Kossola's is the rare slave narrative that speaks of his time in Africa, where he was captured and sold into slavery at age 19. He was a member of the Isha subgroup of the Yoruba people, thus living roughly in modern Nigeria. A lot of his narrative, as recounted by Hurston, concerns his time in Africa. Kossola's father was an officer of their local king, and he recounts executions (tying the criminal to the body of the deceased), burial rituals (burying his father in the house itself), courtship (women with wealthy fathers being kept in luxury to grow larger), warrior training (weapons training, and hunting/tracking), and manhood initiation rituals (chasing an artificial noise out into the forest, followed by feasting). Each of these subjects receives its own little chapter. Eventually, the tribe is raided by the king of Dahomey, who has been tipped off to their usual combat style (fleeing into the bush, then returning in counter-attack). Many of Kossola's friends and family were killed, though he did not witness their deaths directly. He and his compatriots were marched through the jungle to Whydah on the coast, where they were held for months in a barracoon, or stockade/hut. Eventually, the Clotilda showed up, a slave-smuggling ship launched by the Meaher brothers of Maine (great job being complicit in slavery, New England mariners).
After crossing the Atlantic, dodging British patrols, the slaves were divided up, a few sold but most held by the Meahers or the ship's captain. Kossola was held by the captain, and cut sugarcane on his new plantation, as well as performing other menial tasks involved in shipping on the river, from 1860 until the Civil War ended in 1865. Following this, and his former owner's refusal to give any land to his freed slaves, he and the other Clotilda survivors purchased the land to form Africatown, a small community of former Africans near Mobile. This is covered in a couple of brief chapters.
Kossola, now called Cudjoe Lewis by those who couldn't pronounce his name, narrates his marriage and the eventual death of his wife and all of his children. His children were combative as a result of bullying for their African origins, and were often in fights with others in the larger African American community. One was indicted and imprisoned for manslaughter, though this is a fact that Hurston provides later in her notes. One of his other sons disappears, one dies after being hit by a train (a common danger apparently, as Lewis was himself hit by a train, though after a lawsuit his white lawyer made off with his settlement money), and a son and a daughter each died of illness, as did his wife. He lived alone until his fame brought interviewers in his last decade.

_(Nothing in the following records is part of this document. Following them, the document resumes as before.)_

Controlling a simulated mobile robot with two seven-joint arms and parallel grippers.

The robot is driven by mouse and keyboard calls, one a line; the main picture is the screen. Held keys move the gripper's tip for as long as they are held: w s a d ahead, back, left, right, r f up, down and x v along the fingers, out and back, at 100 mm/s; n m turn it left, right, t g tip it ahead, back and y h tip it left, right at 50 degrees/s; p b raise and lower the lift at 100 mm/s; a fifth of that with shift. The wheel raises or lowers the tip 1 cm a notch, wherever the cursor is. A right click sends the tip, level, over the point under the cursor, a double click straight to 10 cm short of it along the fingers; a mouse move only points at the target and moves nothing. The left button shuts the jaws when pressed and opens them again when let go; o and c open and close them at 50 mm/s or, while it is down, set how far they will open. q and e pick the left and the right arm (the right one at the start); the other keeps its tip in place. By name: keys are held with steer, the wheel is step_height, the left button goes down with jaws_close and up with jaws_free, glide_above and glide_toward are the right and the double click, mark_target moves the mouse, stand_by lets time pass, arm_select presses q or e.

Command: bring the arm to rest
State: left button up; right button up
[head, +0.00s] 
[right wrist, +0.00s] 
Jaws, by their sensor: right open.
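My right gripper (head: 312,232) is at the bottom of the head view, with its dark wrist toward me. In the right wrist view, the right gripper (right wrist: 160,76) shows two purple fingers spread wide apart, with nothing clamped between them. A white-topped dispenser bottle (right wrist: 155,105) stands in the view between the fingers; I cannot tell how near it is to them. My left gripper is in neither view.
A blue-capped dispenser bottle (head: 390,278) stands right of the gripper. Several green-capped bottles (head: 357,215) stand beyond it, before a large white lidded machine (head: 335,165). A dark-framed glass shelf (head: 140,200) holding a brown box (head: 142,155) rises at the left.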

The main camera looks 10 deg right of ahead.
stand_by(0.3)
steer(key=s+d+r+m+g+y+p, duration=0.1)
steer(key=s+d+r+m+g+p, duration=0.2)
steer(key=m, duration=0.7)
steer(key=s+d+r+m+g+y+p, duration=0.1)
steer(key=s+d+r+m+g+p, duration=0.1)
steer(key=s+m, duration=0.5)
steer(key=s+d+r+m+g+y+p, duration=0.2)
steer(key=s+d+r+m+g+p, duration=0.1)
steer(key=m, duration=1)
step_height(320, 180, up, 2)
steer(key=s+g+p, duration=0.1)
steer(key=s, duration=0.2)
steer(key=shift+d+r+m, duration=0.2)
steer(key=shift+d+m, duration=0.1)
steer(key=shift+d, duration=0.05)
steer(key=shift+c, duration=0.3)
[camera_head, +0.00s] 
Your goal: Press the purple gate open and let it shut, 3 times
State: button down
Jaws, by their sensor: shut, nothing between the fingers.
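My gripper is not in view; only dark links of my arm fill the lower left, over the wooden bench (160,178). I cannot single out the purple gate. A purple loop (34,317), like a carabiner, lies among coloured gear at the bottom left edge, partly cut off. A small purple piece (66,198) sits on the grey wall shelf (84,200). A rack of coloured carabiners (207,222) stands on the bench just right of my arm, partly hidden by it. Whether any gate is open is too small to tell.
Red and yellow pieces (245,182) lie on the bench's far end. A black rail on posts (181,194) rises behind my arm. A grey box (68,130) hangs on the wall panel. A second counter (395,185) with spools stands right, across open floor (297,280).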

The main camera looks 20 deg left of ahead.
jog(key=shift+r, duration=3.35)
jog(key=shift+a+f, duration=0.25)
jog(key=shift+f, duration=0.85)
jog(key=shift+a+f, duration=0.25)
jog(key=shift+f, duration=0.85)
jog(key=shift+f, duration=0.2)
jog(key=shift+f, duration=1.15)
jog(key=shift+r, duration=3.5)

Kossola/Lewis' story has a lot of interesting or even incongruous moments, some of which are passed by in a sentence and leave me wanting more information. These include how he was almost left behind in an oversight when the slave ship was being loaded, but spoke up because he didn't want to be separated from a friend. Another example is how he and his fellow Africans quickly put a stop to whipping by an overseer early in their enslavement by overpowering him, and this apparently went unpunished. Additionally, after emancipation, they all hoped to return to Africa, but were unable to raise the funds for this, and decided to settle. Hurston opens each section with her visit to Lewis to hear his story; he was often eager to talk, though other times he shooed her away in favor of doing yard work, or had her run errands for him.
The book contains several afterwords and appendices to provide additional context to the fairly brief narrative, and these cover Hurston's rebellions against her white patrons and academics who worked with her to collect folklore (including coverage of the controversy around a lack of citation for historical context in her original article). They cover how this report and others told of how Lewis/Kossala was considered a great storyteller and griot in his community, often called upon for parables, some of which are included in an appendix.. They discus Hurston herself and her anthropological and folklore work, which used historical research as a supplement, and not a way to coax memories in the interviews. They also cover themes from the story itself, such as how Kossola identified as African, to the point where he told Hurston that someone returning to where he came from in West Africa should use his given name, as that is what people would remember him under; or how he and the other Africans converted to Christianity, but still had world-views from their original religious beliefs. They talk about the manifestation of the American Dream found in setting up Africatown and getting it the resources to thrive; but also how the Meaher brothers executed a quintessential American Dream as well, embarking on a dangerous voyage to set themselves up in business. That business just happened to be the enslavement of other human beings.
Another of these addendums is a story by writer Alice Walker, about how she traveled to Eatonville, Florida, where Hurston lived and wrote about, to learn about the later period of her life, contradictory accounts of her death, and to put a tombstone on her neglected grave. This poignant story was from the '70s, and I am glad that Hurston has found more recognition and a deserving place in the American canon since then, and that her anthropological work to "celebrate black folk genius" to "present to the world 'the greatest cultural wealth on the continent,' while simultaneously contradicting social Darwinism, scientific racism, and the American pseudoscience of eugenics" and defying "the idea of European cultural hegemony as it also questioned the narrative of white nationalism." (Afterword by Deborah G. Plant).